* [Exercise task]: Exactly reproduce each line of the listing that follows.

* [Material]:
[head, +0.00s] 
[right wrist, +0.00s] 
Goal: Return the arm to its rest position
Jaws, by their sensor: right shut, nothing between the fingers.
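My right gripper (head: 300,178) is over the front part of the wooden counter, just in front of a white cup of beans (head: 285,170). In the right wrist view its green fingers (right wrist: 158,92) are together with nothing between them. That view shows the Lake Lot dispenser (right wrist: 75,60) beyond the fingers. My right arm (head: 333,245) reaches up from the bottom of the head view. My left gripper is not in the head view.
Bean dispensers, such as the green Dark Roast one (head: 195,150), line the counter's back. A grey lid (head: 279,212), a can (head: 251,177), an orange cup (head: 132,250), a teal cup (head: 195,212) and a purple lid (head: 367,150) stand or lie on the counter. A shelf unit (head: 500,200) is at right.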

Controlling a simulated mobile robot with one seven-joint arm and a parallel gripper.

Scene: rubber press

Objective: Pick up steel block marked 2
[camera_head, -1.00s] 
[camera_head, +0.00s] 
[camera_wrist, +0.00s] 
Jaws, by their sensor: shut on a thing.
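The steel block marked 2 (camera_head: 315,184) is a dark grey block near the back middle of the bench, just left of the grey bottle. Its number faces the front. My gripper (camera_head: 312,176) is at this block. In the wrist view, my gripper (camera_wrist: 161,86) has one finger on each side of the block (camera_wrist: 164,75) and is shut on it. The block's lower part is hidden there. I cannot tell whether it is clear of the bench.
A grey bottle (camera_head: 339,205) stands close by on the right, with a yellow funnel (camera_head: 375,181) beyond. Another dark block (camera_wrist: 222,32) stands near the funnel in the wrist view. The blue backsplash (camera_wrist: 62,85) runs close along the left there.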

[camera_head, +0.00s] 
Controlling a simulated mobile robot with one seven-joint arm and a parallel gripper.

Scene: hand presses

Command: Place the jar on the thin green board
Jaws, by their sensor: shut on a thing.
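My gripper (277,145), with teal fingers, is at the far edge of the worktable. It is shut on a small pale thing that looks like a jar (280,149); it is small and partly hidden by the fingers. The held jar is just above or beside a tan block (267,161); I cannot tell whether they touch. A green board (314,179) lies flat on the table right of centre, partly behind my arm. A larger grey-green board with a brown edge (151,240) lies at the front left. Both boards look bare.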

* [Solution to this problem]:
[head, +0.00s] 
[right wrist, +0.00s] 
Goal: Return the arm to its rest position
Jaws, by their sensor: right shut, nothing between the fingers.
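My right gripper (head: 300,178) is over the front part of the wooden counter, just in front of a white cup of beans (head: 285,170). In the right wrist view its green fingers (right wrist: 158,92) are together with nothing between them. That view shows the Lake Lot dispenser (right wrist: 75,60) beyond the fingers. My right arm (head: 333,245) reaches up from the bottom of the head view. My left gripper is not in the head view.
Bean dispensers, such as the green Dark Roast one (head: 195,150), line the counter's back. A grey lid (head: 279,212), a can (head: 251,177), an orange cup (head: 132,250), a teal cup (head: 195,212) and a purple lid (head: 367,150) stand or lie on the counter. A shelf unit (head: 500,200) is at right.

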Controlling a simulated mobile robot with one seven-joint arm and a parallel gripper.

Scene: rubber press

Objective: Pick up steel block marked 2
[camera_head, -1.00s] 
[camera_head, +0.00s] 
[camera_wrist, +0.00s] 
Jaws, by their sensor: shut on a thing.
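The steel block marked 2 (camera_head: 315,184) is a dark grey block near the back middle of the bench, just left of the grey bottle. Its number faces the front. My gripper (camera_head: 312,176) is at this block. In the wrist view, my gripper (camera_wrist: 161,86) has one finger on each side of the block (camera_wrist: 164,75) and is shut on it. The block's lower part is hidden there. I cannot tell whether it is clear of the bench.
A grey bottle (camera_head: 339,205) stands close by on the right, with a yellow funnel (camera_head: 375,181) beyond. Another dark block (camera_wrist: 222,32) stands near the funnel in the wrist view. The blue backsplash (camera_wrist: 62,85) runs close along the left there.

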[camera_head, +0.00s] 
Controlling a simulated mobile robot with one seven-joint arm and a parallel gripper.

Scene: hand presses

Command: Place the jar on the thin green board
Jaws, by their sensor: shut on a thing.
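My gripper (277,145), with teal fingers, is at the far edge of the worktable. It is shut on a small pale thing that looks like a jar (280,149); it is small and partly hidden by the fingers. The held jar is just above or beside a tan block (267,161); I cannot tell whether they touch. A green board (314,179) lies flat on the table right of centre, partly behind my arm. A larger grey-green board with a brown edge (151,240) lies at the front left. Both boards look bare.

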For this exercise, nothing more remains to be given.